**THE PROBLEM:** Gather all lines with the word "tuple" in them.
[start]
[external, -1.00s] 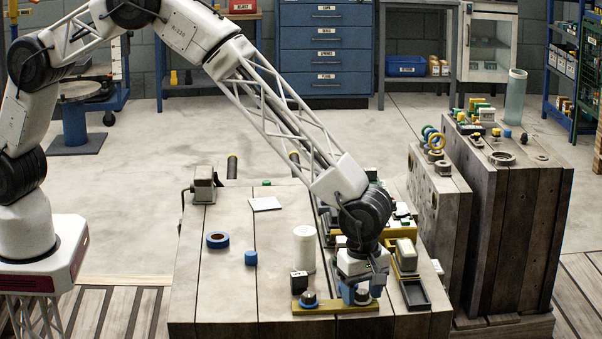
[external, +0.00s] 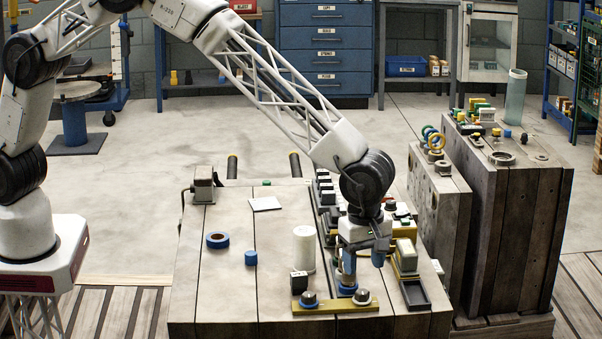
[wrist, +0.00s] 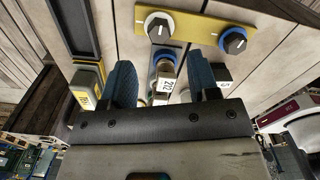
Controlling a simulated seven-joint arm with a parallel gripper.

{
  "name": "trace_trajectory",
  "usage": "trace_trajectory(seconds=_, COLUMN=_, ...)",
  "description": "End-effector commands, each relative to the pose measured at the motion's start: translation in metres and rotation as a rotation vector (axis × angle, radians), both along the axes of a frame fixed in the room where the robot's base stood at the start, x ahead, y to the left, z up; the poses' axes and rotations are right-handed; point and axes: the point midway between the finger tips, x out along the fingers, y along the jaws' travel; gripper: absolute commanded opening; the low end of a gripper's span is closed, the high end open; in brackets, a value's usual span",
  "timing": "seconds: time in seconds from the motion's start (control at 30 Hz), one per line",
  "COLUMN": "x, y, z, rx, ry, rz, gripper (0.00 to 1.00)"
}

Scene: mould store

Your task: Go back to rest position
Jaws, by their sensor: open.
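My gripper (external: 362,268) hangs fingers-down above the front right of the wooden table (external: 225,290). Its two blue fingers stand apart with nothing gripped between them. A yellow bar with two dark knobs (external: 335,306) lies at the table's front edge, below and in front of the fingers. The bar (wrist: 196,27) also shows beyond the fingertips in the wrist view.
A white cylinder (external: 304,248) and a small black-and-white block (external: 299,284) stand left of my gripper. A blue tape roll (external: 218,240) lies farther left, where the tabletop is mostly clear.

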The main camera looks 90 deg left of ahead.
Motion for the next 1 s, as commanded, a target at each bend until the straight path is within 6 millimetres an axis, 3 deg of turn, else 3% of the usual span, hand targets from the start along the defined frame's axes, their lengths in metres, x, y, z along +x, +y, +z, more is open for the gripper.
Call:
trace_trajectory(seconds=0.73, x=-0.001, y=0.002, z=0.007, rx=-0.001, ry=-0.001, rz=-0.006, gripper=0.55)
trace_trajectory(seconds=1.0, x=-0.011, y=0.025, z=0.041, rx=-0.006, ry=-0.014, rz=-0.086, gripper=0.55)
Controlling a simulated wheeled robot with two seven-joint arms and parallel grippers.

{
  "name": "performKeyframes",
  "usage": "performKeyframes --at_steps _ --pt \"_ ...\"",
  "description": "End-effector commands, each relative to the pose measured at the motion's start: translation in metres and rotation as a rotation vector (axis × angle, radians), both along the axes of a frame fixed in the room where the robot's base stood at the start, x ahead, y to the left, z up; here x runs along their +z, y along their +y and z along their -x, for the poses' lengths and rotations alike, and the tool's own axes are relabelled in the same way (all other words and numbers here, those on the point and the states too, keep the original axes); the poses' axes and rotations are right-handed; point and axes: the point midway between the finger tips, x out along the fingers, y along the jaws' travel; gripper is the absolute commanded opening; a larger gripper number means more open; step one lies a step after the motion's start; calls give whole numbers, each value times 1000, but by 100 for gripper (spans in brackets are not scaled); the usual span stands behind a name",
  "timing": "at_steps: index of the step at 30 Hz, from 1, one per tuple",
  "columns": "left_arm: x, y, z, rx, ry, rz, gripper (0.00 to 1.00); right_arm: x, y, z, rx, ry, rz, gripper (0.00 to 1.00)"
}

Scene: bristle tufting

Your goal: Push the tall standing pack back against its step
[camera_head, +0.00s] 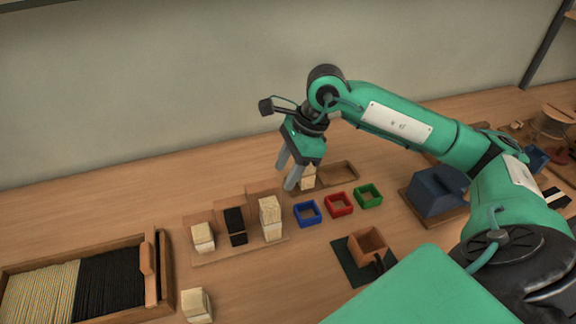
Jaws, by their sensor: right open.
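A tall cream pack (270,219) stands upright at the right end of a low wooden stand (240,248). Its wooden step (261,192) shows just behind it; I cannot tell whether they touch. A black pack (236,222) and a shorter cream pack (203,238) stand to its left, each in front of a wooden back piece. My right gripper (287,175) points down, up and to the right of the tall pack in the picture, apart from it. Its jaws are open, and nothing shows between them. My left gripper is out of view.
Another light block (307,178) shows behind the right gripper by a wooden tray (338,174). Blue (307,213), red (339,205) and green (368,195) square frames lie to the right. A bristle tray (160,270) is at left; a loose cream block (196,305) is in front.

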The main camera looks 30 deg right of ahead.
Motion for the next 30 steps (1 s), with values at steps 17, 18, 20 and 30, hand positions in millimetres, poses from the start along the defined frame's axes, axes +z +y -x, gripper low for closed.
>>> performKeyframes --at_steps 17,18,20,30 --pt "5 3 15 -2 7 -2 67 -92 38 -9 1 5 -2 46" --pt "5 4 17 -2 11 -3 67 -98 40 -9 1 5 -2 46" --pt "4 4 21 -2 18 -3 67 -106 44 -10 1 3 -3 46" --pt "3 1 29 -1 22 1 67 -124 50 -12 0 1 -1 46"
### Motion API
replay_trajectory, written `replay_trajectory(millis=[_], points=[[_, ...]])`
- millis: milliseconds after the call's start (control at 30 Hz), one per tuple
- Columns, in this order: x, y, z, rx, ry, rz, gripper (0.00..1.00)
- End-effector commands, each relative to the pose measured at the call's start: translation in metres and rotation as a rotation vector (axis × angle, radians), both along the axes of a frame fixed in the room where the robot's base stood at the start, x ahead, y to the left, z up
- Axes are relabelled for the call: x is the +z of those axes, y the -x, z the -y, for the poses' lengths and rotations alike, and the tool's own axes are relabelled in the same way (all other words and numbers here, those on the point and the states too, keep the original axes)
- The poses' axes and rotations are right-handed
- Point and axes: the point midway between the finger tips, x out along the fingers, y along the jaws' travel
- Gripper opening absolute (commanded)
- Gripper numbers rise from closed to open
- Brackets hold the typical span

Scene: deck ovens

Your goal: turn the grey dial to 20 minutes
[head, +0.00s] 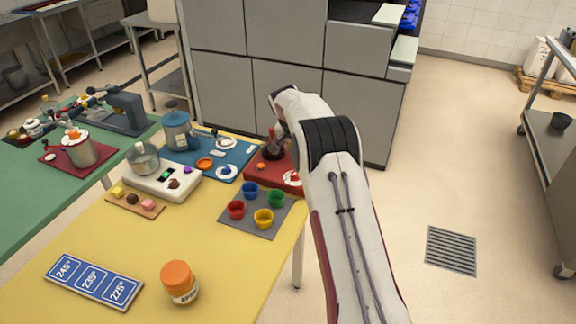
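I cannot clearly pick out a grey dial or any minute marks. The low red box (264,177) at the table's right edge carries a white disc with a red knob (292,177) and a small orange part. My arm reaches over from the right and hides part of this box.
Grey cabinets (285,45) stand behind.

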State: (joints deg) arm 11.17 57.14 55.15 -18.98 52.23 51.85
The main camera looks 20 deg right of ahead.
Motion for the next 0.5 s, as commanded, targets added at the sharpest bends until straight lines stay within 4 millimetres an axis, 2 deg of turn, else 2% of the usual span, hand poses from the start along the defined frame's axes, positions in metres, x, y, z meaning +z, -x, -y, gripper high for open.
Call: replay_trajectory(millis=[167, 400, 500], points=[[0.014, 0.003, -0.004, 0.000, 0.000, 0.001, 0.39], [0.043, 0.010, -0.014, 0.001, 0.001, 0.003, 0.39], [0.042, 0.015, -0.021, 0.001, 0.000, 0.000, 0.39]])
[end]
**FULL RESPONSE:**
  "timing": "at_steps: index of the step at 30 Hz, from 1, one per tuple",
- millis: milliseconds after the call's start (control at 30 Hz), one per tuple

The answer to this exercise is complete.